De noche en el mar la oscuridad puede ser total. Solo algunas pocas estrellas iluminan el camino en Bahía Ballena, uno de los refugios pesqueros en Costa Rica. Cuando el motor del bote se apaga, el silencio se adueña del espacio y, al prestar atención al entorno, se puede escuchar el impacto de los pececitos que saltan por la superficie. Al paisaje de plena pura vida hay que sumarle un fenómeno natural que al describirlo parece estar más relacionado con drogas psicodélicas que con una reacción química que se produce dentro del agua. Se trata de la bioluminiscencia marina.

Una reacción química, generada por el oxígeno en movimiento (el agua se compone de dos de estas moléculas y una de hidrógeno), que se expresa en el mar iluminado con luces. Cada movimiento en el agua remueve el oxígeno y despierta la reacción de la luciferasa, una enzima que actúa sobre la luciferina. En síntesis, el mar se ilumina con el movimiento humano.

Y a mayor movimiento en el agua, mayor es la luz que ilumina este pedacito mágico del Golfo de Nicoya. Basta con agitar la mano en el agua para sentirse en una escena de Alicia en el País de las Maravillas. Y después uno termina saltando en bomba desde el bote para que exploten las moléculas de oxígeno y suban la perilla de la fantasía.

La magia también está en que casi no se pueden sacar fotos. Un golpe duro para los viajeros que quieren mostrarlo todo en sus redes sociales. Aquí, la naturaleza también impone un límite. Es muy difícil que el lente de los celulares o de las cámaras registren la luz que sale del agua. Nadie puede explicar por qué. La luz se ve nítida dentro del agua pero casi no queda registro de ese momento salvo alguna que otra mancha blanca en el mar.
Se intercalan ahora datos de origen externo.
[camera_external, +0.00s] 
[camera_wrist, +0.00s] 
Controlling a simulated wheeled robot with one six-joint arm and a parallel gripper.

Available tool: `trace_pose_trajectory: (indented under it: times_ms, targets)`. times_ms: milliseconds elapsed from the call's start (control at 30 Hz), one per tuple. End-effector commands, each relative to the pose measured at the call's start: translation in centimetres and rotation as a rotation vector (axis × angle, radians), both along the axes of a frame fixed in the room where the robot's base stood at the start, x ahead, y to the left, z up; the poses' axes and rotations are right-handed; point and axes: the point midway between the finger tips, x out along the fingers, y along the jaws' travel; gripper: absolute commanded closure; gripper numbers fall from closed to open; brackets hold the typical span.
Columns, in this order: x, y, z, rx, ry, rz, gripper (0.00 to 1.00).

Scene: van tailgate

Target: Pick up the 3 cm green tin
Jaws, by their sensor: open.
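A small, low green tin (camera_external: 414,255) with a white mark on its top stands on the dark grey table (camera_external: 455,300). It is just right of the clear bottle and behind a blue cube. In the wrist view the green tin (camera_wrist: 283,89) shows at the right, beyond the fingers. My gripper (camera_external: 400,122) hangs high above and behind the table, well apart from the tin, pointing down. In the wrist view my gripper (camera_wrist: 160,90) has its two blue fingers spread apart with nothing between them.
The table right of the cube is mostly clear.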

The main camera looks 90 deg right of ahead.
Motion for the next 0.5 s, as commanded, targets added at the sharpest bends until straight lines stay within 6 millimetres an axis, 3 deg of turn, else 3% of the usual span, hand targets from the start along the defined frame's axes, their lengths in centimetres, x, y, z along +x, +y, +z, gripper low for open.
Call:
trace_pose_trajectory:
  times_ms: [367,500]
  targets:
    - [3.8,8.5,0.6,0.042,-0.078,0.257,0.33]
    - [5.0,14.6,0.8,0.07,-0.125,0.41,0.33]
Igualmente, viendo esa maravilla es difícil que alguien quiera salir del agua para tomar una foto.

En esta aventura me metí con un grupo de viajeros que conocí en el hostel de Santa Teresa, un grupo de argentinos, uruguayas y chilenas. La falta de densidad histórica, política y cultural que tiene Costa Rica se contrarresta con toda la riqueza de sus playas, sus selvas, manglares y biodiversidad. No sé si se compensa, aunque tampoco sé qué prefiero. Pero sí es algo que me parece distinto a la experiencia que tuve en México o Cuba, por ejemplo.
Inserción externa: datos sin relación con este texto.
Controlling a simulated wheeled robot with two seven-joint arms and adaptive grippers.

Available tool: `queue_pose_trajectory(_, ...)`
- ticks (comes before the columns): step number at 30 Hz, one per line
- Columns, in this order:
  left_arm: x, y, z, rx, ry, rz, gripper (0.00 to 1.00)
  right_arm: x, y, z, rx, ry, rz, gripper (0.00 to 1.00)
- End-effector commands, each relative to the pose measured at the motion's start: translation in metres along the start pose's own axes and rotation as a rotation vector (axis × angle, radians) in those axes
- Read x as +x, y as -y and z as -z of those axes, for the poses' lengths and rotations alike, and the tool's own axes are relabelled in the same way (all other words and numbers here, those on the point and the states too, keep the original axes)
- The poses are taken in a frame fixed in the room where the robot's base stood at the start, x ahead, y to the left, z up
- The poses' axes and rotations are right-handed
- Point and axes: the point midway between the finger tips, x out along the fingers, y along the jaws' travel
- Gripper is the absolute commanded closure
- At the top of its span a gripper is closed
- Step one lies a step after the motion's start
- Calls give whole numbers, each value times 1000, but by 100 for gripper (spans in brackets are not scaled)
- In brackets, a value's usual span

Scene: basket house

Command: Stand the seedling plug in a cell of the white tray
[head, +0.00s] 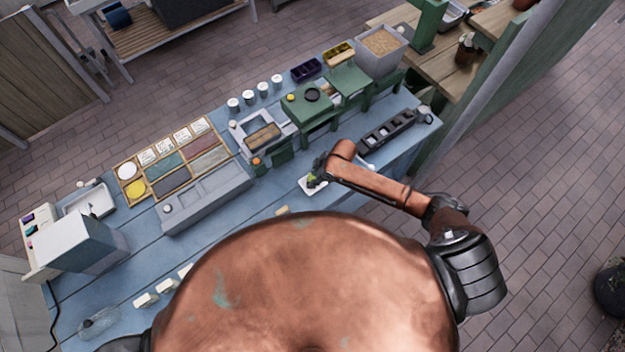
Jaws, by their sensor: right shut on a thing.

Por otro lado, anuncié mi retiro del surf, después de tres días de intensa actividad, unas seis sesiones, como le dicen acá, a lo que yo podría llamar “metidas”. Me lastimé lo suficiente, o lo que yo considero suficiente, para dejar la actividad y dedicarme a hacer lo que más me gusta hacer en la playa: tirarme abajo de una sombra y leer. Mis rodillas y mi abdomen dijeron basta. La tabla de principiante tiene una alfombra que se convierte en una lija con el agua salada y la arena de la playa. Por allí uno tiene que deslizar su pecho y sus rodillas para pararse y surfear. El límite llegó cuando vi sangre. Además, en una ola no terminé de pararme bien y puse todo el peso de mi cuerpo sobre lo que sería el dedo índice del pie que se hinchó y a las pocas horas parecía una batata.

Pasada la actividad de riesgo, volví al placer de la playa. Tirado bajo la sombra de una palmera terminé de leer por segunda vez “El hombre que amaba a los perros”, de Leonardo Padura y arranqué con la biografía de Severino Di Giovani, de Osvaldo Bayer.
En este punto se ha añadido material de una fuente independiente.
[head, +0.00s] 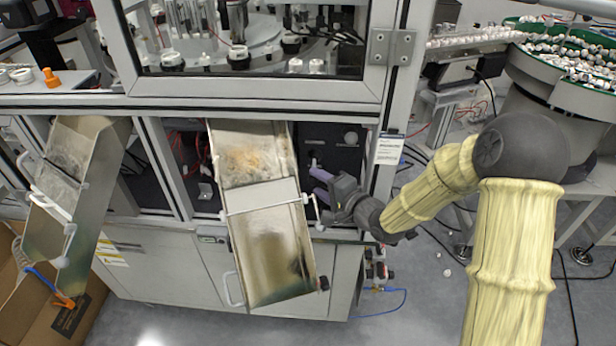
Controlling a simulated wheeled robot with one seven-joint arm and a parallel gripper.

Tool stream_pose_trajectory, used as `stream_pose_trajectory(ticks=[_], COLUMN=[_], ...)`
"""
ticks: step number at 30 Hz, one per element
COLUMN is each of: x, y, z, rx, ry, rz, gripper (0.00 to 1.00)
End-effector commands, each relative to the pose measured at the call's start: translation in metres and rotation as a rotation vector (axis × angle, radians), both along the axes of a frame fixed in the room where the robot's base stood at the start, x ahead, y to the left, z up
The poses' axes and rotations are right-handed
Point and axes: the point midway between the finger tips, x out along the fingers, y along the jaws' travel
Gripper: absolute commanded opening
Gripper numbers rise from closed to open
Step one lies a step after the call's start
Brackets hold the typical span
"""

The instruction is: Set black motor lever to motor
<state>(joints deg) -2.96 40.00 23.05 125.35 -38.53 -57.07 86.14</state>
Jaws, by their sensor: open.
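A black panel (328,143) sits in the cabinet opening just right of the middle metal chute. A round grey knob (350,138) and small light markings show on its face. I cannot clearly make out the black motor lever or its setting; the markings are too small to read. My gripper (316,183) reaches in from the right in front of the lower part of this panel. Its pale purple fingers are apart and point left toward the chute, with nothing seen between them. The gripper hides part of the panel's lower edge.
The middle chute (268,225) slopes down close to my fingertips, with a white bracket across it. A metal post (385,190) stands right beside my wrist. Another chute (85,190) hangs over a cardboard box (75,325) at left. Open floor lies at lower right.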

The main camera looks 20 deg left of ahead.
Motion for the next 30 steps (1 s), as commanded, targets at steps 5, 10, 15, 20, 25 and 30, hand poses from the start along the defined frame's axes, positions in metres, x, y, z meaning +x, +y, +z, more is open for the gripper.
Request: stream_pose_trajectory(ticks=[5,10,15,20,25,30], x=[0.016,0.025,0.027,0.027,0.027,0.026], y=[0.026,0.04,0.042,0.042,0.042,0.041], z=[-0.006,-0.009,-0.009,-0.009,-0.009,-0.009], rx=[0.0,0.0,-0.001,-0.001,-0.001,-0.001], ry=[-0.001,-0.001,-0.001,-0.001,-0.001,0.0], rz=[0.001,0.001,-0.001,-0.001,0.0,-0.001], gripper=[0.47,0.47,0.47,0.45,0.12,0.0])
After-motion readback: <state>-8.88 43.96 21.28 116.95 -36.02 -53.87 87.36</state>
Termino de escribir estas líneas un domingo a la mañana. Son las 9 en Barranquilla, Colombia. Ayer fuimos con Nahuel, de quien bastante ya hablé en estas columnas, a festejar el carnaval acá en Barranquilla. Llegamos a la calle 50, que, a lo largo de 10 cuadras, se convierte en un boliche al aire libre, con carpas y parlantes para bailar cumbia, reguetón y salsa. El clima festivo se veía por todos lados: en el polvo blanco que colmaba la cara de los que bailaban. Era maicena. A simple vista, resulta llamativo llegar a una fiesta en Colombia y ver polvo blanco por todos lados… pero era maicena.

Volvimos al hotel a la 1, con el cansancio de varias horas de viaje. Antes de dormir agarro el teléfono y veo que el presidente Milei se peleó con el diputado Facundo Manes; que el principal asesor presidencial 'golpeó' al neurocientífico; que mis compañeros tuvieron que trabajar incómodos y amontonados porque al Gobierno no le gusta la libertad de expresión; que el recinto estaba vacío; y que, tras semanas de tensión, el presidente salió victorioso de una nueva apertura de sesiones.

En otro momento de mi vida, habría escrito sobre todo eso este domingo. Hoy me toca narrar la bioluminiscencia marina y los carnavales en Barranquilla. Tal vez a aquel Antonio, de saco y camisa, le hubiese costado entender que el 1 de marzo de 2025 no estaría escuchando al presidente en el Congreso. Y, una vez más, la misma pregunta: ¿cuántas vidas hay dentro de uno?